At first Capitol police asked the protesters to leave. But when they would not comply some were forcibily removed after having attempted to link arms and remain in the room. One witness said they "played dead," not offering resistance to law enforcement but still forcing them to have to be carried out.

Only a few were removed in this manner, and the other protesters eventually complied.

Senate Speaker Ron Ramsey condemned the demonstration, which he likened to the protests over the rights of public-sector unions in Wisconsin.

“The right of all citizens to protest and assemble peacefully is sacred in the State of Tennessee,” Ramsey said in a statement. “However, this General Assembly will not be intimidated by nomadic bands of professional agitators on spring break bent on disruption. We talk through our differences here. Tennessee is not Wisconsin.”

In the Senate Commerce Committee hearing, as many as three dozen protesters chanted “Hey, hey, ho, ho, union busting has got to go” as lawmakers prepared to take up their bills, including one that would bar unions from using dues to pay for political activities.

Mary Mancini, one of the organizers of a rally that occured earlier in the day at the plaza, told The City Paper the demonstration shows "how upset people are that they [legislators] are attacking the hard working people of Tennessee."

"They were not union members; they are student volunteers. Will they listen to the thousands of union members to create quality jobs, generate revenue for much needed public services, and stop the attack on hard working Tennesseans who provide those services?"

Earlier Tuesday, hundreds of union supporters gathered outside Legislative Plaza and rallied against anti-union bills now before the legislature.

Paramount among their concerns is a bill that would end collective bargaining between teachers’ unions and school systems. State Rep. Mike Stewart, D-Nashville, was among several legislators on hand to show support for the cause.

“The bill, House Bill 130, is not an education bill,” Stewart told The City Paper. “It is part of a national anti-union effort funded by some national Republicans. One of these days we will learn to stop fighting all our political battles in the schools and let the teachers teach our children.”

Mancini, executive director of Tennessee Citizen Action, took the stage and introduced labor activists from unions ranging from the International Brotherhood of Electrical Workers to the Teamsters, as the crowd cheered their approval.

Similarly, Al Mance, executive director of the Tennessee Education Association, excoriated Republicans in the legislature for what he feels is an attack on the working class and reminded rally attendees that they must show elected officials who is boss at the polls in the 2012 elections.
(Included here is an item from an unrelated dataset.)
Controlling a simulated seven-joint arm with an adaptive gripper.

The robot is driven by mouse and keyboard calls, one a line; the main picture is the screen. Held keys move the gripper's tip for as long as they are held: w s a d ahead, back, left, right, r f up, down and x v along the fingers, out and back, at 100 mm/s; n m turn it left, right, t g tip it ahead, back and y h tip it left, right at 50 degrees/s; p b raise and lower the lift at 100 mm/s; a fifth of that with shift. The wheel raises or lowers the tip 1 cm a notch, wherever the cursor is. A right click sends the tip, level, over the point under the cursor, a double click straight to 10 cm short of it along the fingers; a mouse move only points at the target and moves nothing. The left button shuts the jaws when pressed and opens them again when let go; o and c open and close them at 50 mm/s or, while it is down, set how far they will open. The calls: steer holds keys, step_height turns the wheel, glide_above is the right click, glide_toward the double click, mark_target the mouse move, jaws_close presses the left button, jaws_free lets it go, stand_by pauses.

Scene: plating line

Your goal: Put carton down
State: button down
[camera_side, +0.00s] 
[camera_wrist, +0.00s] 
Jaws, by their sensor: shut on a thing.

Rank-and-file workers made their voices heard, too.

Thelma Ritter, a custodial worker at the University of Memphis, proclaimed, “We need more money in our paychecks!” and demanded that public employees receive a living wage.

Bo McCurry, an electrical worker from Sparta, told the crowd that labor must keep up the fight for jobs, and asked for help in trying to keep a Philips electronics plant in his hometown from moving to Mexico.

According to A.J. Starling, director of TN AFL-CIO, participants in Tuesday’s rally came from all over the state to stand together.

“I feel good about today’s effort,” Starling said. “Support for workers’ rights is on the rise and our membership is waking up.”

Pro-labor activists will have a chance to again show their support, as another rally has been called for March 23. A coalition of organizations including Common Cause, Tennesseans for Fair Taxation and Tennessee Citizen Action has formed a group called “Tennessee Priorities” and is sponsoring the rally and a day of lobbying legislators.